In Kyoto we go for the bigger tasting menu “Syokutsuu Gourmet”. We start from wonderfully prepared lobsters and scallops, followed by fish soaked in sake and fried in tempura butter and salmon smoked with cherry-blossom tea. After this comes sashimi and nigiri selection with Winchester rolls. The final meal is so called “snow fish”, black cod with its most delicate meat melting on our tongues. And then it is time for a dessert – Japanese water cake. It is interesting, but let’s face it, deserts are not necessary the best part of the Asiatic cuisine. The fish however, in all its variety, was simply the first class. Kyoto really stands out as a Michelin guide restaurant with a very reasonable prices.
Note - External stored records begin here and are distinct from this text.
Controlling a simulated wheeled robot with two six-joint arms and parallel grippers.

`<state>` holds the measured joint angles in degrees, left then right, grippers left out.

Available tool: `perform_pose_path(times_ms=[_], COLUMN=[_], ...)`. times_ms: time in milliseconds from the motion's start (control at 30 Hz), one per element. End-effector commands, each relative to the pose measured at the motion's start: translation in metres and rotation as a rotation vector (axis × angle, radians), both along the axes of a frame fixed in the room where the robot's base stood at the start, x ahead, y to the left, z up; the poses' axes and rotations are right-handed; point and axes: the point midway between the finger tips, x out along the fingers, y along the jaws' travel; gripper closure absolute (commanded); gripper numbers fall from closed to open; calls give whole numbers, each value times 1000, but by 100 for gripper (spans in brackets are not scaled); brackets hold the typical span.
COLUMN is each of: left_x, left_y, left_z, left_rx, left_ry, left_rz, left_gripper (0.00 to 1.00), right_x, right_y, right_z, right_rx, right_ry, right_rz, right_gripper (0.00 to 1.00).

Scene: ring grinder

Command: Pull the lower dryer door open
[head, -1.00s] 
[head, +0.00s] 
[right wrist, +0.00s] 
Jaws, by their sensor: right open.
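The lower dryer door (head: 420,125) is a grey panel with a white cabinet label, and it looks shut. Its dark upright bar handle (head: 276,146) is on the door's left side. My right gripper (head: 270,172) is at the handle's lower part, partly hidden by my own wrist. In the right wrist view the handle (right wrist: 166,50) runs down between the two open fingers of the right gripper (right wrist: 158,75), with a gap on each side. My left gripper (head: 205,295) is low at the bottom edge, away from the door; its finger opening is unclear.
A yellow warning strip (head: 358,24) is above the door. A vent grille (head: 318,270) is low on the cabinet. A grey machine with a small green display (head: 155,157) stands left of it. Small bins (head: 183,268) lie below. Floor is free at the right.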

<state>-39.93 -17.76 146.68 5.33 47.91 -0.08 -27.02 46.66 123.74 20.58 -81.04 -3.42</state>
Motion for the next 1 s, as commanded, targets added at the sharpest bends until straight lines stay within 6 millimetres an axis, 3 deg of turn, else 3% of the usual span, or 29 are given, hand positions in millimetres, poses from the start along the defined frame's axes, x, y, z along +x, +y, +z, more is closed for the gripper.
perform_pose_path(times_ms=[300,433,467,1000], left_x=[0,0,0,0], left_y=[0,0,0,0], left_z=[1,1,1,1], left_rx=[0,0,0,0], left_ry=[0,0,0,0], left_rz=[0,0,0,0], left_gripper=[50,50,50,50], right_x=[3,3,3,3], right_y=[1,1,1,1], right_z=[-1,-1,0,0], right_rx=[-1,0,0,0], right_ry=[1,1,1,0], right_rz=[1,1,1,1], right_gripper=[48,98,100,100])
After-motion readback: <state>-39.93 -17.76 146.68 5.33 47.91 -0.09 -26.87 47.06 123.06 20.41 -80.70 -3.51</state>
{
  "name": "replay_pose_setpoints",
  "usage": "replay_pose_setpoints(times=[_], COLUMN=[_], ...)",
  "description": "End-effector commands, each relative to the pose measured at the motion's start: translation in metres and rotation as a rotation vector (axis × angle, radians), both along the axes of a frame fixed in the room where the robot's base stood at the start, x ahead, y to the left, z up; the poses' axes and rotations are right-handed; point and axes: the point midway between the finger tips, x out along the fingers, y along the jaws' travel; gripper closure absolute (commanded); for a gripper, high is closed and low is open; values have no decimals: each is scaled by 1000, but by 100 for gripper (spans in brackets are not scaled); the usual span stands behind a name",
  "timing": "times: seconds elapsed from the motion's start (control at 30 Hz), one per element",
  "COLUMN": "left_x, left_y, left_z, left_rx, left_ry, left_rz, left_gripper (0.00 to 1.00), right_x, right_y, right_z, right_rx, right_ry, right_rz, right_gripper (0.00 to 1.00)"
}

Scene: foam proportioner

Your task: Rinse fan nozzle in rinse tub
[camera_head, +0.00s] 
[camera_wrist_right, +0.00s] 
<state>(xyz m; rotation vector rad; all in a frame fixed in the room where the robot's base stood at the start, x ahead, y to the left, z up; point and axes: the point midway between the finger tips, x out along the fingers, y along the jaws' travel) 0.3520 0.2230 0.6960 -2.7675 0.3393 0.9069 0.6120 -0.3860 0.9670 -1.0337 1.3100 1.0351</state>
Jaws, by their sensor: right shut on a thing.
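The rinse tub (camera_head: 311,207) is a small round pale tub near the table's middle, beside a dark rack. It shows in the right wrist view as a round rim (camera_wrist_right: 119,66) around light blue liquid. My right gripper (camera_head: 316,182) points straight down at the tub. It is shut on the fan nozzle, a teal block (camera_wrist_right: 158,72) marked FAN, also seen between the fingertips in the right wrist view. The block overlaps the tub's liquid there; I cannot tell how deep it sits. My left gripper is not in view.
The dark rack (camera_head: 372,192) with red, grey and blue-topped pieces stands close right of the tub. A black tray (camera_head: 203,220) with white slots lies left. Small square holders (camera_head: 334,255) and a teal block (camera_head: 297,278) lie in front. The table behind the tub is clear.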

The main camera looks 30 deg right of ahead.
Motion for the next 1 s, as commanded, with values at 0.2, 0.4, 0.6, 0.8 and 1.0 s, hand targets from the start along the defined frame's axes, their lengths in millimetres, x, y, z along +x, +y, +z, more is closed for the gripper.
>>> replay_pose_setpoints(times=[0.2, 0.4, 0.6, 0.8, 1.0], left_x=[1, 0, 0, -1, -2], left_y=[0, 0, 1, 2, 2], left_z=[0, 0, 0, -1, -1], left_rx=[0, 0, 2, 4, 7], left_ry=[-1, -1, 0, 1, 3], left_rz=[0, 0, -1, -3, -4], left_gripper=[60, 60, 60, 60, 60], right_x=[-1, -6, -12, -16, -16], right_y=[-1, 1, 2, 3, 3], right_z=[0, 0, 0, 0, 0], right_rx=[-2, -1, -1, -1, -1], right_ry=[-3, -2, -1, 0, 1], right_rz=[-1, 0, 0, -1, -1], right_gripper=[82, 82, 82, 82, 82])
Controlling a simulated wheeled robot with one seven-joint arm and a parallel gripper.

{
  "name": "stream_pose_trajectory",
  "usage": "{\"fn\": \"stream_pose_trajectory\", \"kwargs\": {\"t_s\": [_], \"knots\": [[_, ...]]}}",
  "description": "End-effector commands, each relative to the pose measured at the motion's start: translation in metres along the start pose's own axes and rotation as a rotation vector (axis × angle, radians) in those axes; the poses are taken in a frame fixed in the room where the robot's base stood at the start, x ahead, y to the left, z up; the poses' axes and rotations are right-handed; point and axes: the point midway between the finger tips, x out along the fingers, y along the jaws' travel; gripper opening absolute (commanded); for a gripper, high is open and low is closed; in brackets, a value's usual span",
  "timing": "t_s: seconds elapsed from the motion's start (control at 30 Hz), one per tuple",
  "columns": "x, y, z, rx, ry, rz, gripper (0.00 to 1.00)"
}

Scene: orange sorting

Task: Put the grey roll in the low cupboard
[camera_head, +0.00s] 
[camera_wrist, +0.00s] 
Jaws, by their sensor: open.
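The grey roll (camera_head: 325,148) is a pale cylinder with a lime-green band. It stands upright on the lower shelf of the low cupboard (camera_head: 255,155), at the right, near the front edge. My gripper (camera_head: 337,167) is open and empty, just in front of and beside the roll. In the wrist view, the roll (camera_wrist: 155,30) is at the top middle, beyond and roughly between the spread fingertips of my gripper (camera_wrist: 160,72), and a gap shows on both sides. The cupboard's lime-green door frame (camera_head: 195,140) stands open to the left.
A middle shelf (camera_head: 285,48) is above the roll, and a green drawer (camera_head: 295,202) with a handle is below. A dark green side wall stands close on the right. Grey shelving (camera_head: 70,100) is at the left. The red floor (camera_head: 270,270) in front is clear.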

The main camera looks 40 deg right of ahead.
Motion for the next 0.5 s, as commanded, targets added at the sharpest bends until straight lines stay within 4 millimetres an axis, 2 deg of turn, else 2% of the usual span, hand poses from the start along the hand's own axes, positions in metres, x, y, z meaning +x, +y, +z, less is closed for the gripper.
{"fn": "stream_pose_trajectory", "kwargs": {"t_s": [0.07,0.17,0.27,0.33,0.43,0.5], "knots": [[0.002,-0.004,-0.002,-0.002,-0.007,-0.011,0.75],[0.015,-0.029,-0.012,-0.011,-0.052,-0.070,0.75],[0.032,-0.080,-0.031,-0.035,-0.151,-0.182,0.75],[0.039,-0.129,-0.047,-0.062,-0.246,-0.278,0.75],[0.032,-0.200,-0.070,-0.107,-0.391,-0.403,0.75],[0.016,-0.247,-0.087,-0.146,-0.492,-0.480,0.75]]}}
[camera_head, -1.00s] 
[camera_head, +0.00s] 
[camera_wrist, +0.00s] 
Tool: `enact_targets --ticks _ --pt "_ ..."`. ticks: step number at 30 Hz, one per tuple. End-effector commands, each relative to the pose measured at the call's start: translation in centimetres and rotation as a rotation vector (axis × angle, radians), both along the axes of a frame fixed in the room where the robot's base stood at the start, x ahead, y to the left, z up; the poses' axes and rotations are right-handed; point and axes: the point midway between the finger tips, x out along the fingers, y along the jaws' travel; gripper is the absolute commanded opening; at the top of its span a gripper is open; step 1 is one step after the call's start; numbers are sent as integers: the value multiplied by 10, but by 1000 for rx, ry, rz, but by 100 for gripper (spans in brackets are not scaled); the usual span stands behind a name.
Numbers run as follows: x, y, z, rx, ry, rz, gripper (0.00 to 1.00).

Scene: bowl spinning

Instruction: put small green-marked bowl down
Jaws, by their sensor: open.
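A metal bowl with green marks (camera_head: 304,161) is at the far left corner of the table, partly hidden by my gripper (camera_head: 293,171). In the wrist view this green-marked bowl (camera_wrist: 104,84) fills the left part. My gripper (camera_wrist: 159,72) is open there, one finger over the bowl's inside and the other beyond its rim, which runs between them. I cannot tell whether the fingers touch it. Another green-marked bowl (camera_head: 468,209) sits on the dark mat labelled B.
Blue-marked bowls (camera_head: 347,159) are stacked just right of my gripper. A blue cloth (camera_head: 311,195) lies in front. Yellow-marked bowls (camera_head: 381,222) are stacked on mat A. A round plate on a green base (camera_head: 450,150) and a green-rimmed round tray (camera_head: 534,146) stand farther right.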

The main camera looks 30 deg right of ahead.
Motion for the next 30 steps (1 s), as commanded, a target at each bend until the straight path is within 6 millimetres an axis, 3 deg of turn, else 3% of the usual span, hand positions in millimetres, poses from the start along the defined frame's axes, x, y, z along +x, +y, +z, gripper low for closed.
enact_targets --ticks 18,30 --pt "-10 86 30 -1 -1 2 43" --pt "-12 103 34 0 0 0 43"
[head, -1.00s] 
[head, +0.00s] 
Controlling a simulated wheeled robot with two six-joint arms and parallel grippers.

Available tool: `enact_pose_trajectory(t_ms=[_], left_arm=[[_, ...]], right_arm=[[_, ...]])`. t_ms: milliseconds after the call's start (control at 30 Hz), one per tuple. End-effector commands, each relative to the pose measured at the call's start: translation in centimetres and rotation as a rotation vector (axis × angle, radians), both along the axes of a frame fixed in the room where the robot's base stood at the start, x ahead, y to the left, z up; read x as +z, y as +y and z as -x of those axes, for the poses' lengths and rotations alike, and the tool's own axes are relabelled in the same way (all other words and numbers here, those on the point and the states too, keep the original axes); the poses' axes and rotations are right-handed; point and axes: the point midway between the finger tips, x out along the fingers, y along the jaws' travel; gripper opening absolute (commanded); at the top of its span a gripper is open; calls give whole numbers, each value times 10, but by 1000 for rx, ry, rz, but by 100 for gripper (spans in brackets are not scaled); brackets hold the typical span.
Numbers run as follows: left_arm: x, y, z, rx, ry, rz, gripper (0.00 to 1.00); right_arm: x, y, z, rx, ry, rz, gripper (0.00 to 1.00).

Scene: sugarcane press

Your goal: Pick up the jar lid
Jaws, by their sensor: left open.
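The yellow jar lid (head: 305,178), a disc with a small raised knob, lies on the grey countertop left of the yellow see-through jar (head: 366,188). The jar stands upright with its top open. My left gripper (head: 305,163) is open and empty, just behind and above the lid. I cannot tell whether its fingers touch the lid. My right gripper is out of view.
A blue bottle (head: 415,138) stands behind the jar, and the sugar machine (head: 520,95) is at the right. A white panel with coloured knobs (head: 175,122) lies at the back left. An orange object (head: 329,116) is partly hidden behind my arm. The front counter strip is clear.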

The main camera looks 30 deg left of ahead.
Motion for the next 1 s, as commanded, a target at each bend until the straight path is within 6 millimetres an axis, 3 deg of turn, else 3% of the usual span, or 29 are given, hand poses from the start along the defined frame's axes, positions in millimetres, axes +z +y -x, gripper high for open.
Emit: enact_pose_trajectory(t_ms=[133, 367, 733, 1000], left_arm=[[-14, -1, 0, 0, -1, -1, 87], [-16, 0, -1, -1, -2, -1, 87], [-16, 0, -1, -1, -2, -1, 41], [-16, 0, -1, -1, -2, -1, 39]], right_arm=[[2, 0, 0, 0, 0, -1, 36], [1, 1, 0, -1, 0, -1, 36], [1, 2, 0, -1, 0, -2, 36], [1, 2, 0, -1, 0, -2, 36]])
W Kyoto wybieramy większe menu degustacyjne „Syokutsuu Gourmet”. Zaczynamy od świetnie przyrządzonych homarów i przegrzebków, następnie idzie tempura z ryby marynowanej w sake oraz łosoś wędzony herbatą z wiśni. Po tym pojawia się selekcja sashimi i nigiri oraz Winchester rolls. Ostatnim posiłkiem jest tzw. „śnieżna ryba”, czyli czarny dorsz, którego najdelikatniejsze mięso rozpływa się wręcz na naszych językach. A potem czas na deser – japońskie ciasto wodne. Deser ten jest interesujący, ale nie oszukujmy się, desery niekoniecznie są najlepszą częścią kuchni azjatyckiej. Ryby jednak, w całej swej różnorodności, były po prostu pierwszej klasy. Kioto naprawdę wyróżnia się jako restauracja z przewodnika Michelin z bardzo rozsądnymi cenami.